En guise de conclusion, l’auteure renvoie au processus de construction sociale de la non-qualification, modulée par l’idéologie raciste et sexuée. La contribution de son ouvrage s’avère donc importante en fait de connaissance des mécanismes des opérations de naturalisation et de dénaturalisation des rapports sociaux dans la sphère publique ou privée. Son apport est aussi notable quant aux ambiguïtés et aux limites de l’entreprise de professionnalisation en France et, dans une moindre mesure, en Italie. Même si les voix des migrantes sont moins présentes dans son ouvrage, on y trouve le manque de convergence en matière de mobilité professionnelle et sociale avec les objectifs de professionnalisation des agences ou des organisations. Ces femmes sont préoccupées plutôt par la reconnaissance de la dignité de leur travail.
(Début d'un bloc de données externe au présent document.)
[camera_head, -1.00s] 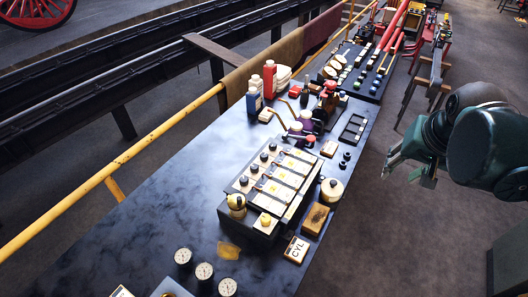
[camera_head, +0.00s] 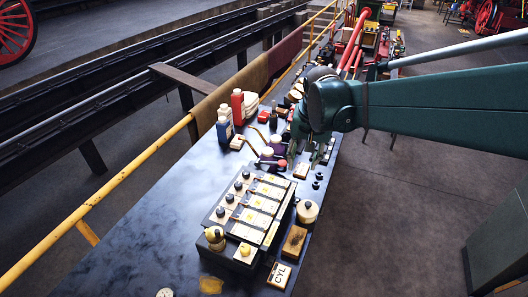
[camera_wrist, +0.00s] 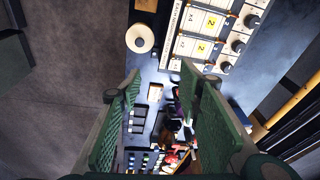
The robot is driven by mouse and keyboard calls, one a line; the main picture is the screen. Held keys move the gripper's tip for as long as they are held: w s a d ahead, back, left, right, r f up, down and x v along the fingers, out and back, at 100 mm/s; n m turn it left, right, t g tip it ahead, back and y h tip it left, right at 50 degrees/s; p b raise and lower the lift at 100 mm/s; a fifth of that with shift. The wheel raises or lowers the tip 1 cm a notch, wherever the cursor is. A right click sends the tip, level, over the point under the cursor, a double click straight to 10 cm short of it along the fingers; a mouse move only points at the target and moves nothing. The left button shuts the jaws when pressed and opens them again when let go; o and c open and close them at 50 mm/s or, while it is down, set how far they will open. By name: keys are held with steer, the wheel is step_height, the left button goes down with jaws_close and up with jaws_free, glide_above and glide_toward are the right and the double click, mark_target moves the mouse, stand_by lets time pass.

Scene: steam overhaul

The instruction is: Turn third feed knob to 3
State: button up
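The feed box (camera_head: 270,205) stands on the dark bench, a pale-topped unit with a row of black knobs (camera_head: 229,198) along its left side and numbered yellow plates beside them. In the wrist view the knobs (camera_wrist: 238,47) are at upper right. Which knob is third is not marked clearly, and the pointer settings are too small to read. My green gripper (camera_head: 318,150) hangs over the bench beyond the box's far end, apart from the knobs. In the wrist view its two fingers (camera_wrist: 161,75) are spread wide with nothing between them.
A cream round pot (camera_head: 307,211), a brown block (camera_head: 294,241) and a CYL card (camera_head: 279,274) lie right of the box. A yellow rail (camera_head: 120,182) borders the left. The bench's near left is mostly clear.

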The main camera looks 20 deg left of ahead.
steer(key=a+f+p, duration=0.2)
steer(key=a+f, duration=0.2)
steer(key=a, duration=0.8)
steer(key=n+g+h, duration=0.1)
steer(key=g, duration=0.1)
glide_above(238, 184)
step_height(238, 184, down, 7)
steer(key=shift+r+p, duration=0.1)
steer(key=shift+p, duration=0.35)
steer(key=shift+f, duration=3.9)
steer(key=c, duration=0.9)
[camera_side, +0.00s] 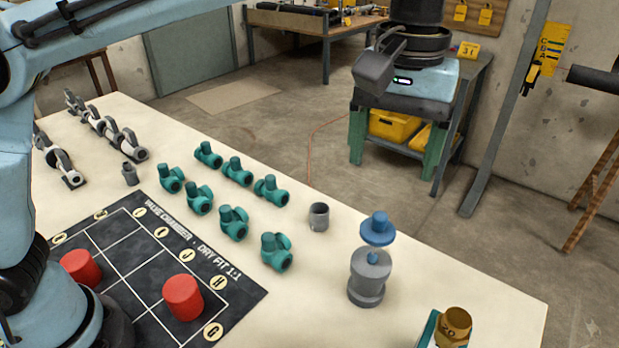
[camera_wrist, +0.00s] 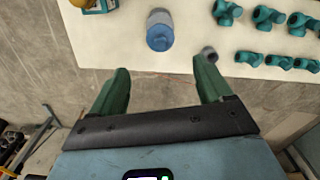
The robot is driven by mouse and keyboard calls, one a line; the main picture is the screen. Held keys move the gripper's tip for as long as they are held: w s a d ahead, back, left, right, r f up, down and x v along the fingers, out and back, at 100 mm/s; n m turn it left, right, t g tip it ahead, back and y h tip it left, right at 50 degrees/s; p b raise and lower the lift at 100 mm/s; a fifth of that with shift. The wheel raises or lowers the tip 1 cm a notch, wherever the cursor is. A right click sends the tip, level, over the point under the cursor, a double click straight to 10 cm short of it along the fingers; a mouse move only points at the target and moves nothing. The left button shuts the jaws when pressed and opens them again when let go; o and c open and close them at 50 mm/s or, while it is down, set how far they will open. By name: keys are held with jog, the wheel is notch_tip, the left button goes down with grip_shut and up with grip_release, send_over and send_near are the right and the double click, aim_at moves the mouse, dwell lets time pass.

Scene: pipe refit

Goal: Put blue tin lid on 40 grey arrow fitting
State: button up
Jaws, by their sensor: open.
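The blue tin lid (camera_side: 377,232), a disc with a raised knob, is over the top of a large upright grey fitting (camera_side: 368,284) near the table's right side. A small blue piece shows at the fitting's top, under the lid. No number is readable. In the wrist view the lid (camera_wrist: 160,18) and the fitting appear together, ahead of the fingers. My gripper (camera_side: 397,168) is open and empty, fingers spread, beyond the table's far edge; it also shows in the wrist view (camera_wrist: 160,82).
A short grey cylinder (camera_side: 319,217) stands left of the fitting. Several teal pipe fittings (camera_side: 233,223) stand farther left. Two red cylinders (camera_side: 183,298) stand on the black mat (camera_side: 238,300).

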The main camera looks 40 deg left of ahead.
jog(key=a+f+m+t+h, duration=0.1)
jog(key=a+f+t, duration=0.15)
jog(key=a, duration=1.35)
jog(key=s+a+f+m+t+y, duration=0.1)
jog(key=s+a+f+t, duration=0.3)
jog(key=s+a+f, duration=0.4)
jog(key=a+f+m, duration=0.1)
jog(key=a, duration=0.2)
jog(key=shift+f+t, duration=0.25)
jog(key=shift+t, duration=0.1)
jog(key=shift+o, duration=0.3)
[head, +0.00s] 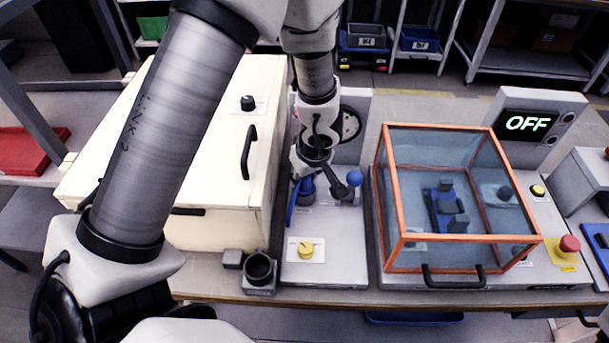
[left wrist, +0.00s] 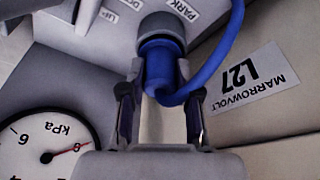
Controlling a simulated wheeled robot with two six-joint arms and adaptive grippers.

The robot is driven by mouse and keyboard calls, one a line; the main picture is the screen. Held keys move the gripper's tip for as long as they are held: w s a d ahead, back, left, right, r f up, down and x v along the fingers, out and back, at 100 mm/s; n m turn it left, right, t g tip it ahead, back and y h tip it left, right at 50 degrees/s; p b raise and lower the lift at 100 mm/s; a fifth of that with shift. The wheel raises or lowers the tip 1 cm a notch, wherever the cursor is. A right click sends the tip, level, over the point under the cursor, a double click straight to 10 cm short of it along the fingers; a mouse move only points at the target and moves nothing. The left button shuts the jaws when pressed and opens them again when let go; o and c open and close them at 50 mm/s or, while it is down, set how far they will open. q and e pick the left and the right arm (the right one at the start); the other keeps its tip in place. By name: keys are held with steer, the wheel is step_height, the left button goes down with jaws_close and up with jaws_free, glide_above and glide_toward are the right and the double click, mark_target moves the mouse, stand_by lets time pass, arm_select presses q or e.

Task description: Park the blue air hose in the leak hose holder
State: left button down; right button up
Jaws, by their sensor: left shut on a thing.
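The blue air hose (left wrist: 219,60) ends in a blue connector (left wrist: 160,62) in the left wrist view. My left gripper (left wrist: 159,92) is shut on this connector, one finger on each side. The connector's far end meets the dark grey collar of the leak hose holder (left wrist: 163,24), beside a "PARK" label. How deep it sits there cannot be told. In the head view my left gripper (head: 318,178) points down over the grey leak station (head: 335,245), and a bit of blue hose (head: 292,205) hangs at its left. The wrist hides the holder there. My right gripper is not in view.
A round kPa gauge (left wrist: 45,145) is close to the left finger. A blue-balled lever (head: 354,178) stands just right of the gripper. A cream cabinet (head: 215,110) is on the left. A clear orange-framed guard box (head: 455,240) is on the right.

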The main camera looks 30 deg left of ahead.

Enfin, l’auteure jette un regard nouveau sur la division internationale du travail domestique. Elle se focalise sur les pratiques et non uniquement sur les formes de la domesticité. Bien sûr qu’une démarche complémentaire sur les hommes quant à leur rôle et à leurs pratiques ajouterait au portrait présenté par Scrinzi, ce qu’elle souligne, et ce, afin d’aborder éventuellement la construction sociale des féminités et des masculinités racisées dans la division internationale du travail domestique.